- **Exercise details**: Using the data below, return the stretch from the line that contains "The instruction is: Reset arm" through the line that contains "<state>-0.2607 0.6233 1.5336", both included, exactly as it stands and nothing beyond it.
☆ ☆ ☆ ☆
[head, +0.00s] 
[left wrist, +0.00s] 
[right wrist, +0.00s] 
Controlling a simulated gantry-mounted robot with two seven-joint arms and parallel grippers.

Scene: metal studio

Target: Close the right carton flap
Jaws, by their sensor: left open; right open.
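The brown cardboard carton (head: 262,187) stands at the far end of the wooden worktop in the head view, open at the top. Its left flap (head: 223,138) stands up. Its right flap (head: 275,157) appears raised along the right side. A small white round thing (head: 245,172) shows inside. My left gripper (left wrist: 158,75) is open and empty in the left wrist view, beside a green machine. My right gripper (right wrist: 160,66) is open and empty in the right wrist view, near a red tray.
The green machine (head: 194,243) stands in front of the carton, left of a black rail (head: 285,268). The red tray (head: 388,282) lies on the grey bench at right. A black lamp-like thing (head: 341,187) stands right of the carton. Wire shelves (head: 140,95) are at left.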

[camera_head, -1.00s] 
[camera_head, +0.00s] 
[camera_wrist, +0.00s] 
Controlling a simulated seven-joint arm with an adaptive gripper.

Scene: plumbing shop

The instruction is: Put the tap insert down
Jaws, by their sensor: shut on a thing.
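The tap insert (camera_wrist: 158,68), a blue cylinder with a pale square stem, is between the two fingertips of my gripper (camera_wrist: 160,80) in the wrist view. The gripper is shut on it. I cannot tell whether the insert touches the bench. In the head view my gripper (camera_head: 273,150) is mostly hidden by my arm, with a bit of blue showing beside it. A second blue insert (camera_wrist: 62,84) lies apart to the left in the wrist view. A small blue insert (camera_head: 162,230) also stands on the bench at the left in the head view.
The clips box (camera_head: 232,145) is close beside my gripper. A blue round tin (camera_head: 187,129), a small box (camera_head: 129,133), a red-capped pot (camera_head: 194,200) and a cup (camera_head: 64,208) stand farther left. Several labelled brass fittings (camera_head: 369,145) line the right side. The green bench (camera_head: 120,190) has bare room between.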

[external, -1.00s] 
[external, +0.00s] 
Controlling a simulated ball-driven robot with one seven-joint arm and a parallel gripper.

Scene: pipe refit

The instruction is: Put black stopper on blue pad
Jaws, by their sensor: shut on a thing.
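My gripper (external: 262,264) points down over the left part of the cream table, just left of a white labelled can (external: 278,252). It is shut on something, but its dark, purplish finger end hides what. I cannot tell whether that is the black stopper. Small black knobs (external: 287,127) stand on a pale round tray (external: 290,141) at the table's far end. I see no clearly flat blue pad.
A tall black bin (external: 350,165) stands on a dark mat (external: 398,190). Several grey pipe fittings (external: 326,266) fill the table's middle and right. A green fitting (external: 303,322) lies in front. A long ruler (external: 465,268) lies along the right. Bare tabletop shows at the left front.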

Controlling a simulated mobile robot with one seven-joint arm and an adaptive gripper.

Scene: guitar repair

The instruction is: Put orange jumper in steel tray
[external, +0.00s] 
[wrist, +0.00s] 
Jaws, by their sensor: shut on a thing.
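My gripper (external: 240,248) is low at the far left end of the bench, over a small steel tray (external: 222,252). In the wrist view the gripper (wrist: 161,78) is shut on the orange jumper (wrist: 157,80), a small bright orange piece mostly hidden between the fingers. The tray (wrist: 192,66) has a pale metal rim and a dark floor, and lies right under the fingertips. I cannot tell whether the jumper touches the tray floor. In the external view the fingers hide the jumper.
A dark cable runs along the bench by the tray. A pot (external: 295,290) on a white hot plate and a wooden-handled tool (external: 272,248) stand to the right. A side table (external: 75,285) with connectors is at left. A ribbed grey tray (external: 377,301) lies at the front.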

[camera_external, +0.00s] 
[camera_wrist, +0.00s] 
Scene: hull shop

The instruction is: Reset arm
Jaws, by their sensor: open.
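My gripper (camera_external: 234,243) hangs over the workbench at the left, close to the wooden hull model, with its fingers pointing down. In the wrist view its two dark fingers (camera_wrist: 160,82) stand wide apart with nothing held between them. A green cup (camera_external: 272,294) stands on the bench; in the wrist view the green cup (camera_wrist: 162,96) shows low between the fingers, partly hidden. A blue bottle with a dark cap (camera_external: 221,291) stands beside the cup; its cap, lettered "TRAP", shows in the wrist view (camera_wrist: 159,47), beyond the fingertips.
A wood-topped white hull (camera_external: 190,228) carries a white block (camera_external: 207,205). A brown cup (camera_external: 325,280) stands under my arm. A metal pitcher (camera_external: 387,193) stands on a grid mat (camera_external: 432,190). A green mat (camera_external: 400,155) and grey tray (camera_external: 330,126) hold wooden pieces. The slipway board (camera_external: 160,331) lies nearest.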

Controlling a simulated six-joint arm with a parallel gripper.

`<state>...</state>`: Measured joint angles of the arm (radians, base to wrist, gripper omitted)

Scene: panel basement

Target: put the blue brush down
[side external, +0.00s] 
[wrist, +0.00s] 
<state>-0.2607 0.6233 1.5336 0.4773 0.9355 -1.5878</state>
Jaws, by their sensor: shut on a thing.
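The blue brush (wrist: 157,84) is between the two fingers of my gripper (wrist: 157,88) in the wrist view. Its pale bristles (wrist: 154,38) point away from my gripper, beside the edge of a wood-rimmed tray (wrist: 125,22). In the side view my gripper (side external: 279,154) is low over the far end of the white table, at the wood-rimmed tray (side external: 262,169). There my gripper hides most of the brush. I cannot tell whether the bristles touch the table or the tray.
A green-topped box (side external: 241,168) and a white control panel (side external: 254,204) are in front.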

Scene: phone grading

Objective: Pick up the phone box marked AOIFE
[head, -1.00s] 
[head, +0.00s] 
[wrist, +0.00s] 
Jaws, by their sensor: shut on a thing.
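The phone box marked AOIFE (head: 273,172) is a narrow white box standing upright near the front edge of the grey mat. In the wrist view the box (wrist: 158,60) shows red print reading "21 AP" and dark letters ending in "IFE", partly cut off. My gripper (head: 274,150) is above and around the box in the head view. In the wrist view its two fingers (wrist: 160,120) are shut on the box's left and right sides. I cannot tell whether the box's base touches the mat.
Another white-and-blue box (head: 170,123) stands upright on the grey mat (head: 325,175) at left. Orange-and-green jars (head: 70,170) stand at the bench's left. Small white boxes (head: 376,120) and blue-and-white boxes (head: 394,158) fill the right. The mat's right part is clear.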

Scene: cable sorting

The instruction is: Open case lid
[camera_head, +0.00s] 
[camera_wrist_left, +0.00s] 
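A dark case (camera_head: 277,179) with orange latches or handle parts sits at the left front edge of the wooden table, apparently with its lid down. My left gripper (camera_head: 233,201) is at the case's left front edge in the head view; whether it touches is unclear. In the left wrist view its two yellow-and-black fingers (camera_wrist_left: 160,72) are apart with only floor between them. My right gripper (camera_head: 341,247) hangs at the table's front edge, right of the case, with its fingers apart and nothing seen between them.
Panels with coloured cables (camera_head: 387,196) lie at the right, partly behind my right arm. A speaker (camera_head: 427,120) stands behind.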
☆ ☆ ☆ ☆
- **Written response**:
The instruction is: Reset arm
Jaws, by their sensor: open.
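My gripper (camera_external: 234,243) hangs over the workbench at the left, close to the wooden hull model, with its fingers pointing down. In the wrist view its two dark fingers (camera_wrist: 160,82) stand wide apart with nothing held between them. A green cup (camera_external: 272,294) stands on the bench; in the wrist view the green cup (camera_wrist: 162,96) shows low between the fingers, partly hidden. A blue bottle with a dark cap (camera_external: 221,291) stands beside the cup; its cap, lettered "TRAP", shows in the wrist view (camera_wrist: 159,47), beyond the fingertips.
A wood-topped white hull (camera_external: 190,228) carries a white block (camera_external: 207,205). A brown cup (camera_external: 325,280) stands under my arm. A metal pitcher (camera_external: 387,193) stands on a grid mat (camera_external: 432,190). A green mat (camera_external: 400,155) and grey tray (camera_external: 330,126) hold wooden pieces. The slipway board (camera_external: 160,331) lies nearest.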

Controlling a simulated six-joint arm with a parallel gripper.

`<state>...</state>`: Measured joint angles of the arm (radians, base to wrist, gripper omitted)

Scene: panel basement

Target: put the blue brush down
[side external, +0.00s] 
[wrist, +0.00s] 
<state>-0.2607 0.6233 1.5336 0.4773 0.9355 -1.5878</state>

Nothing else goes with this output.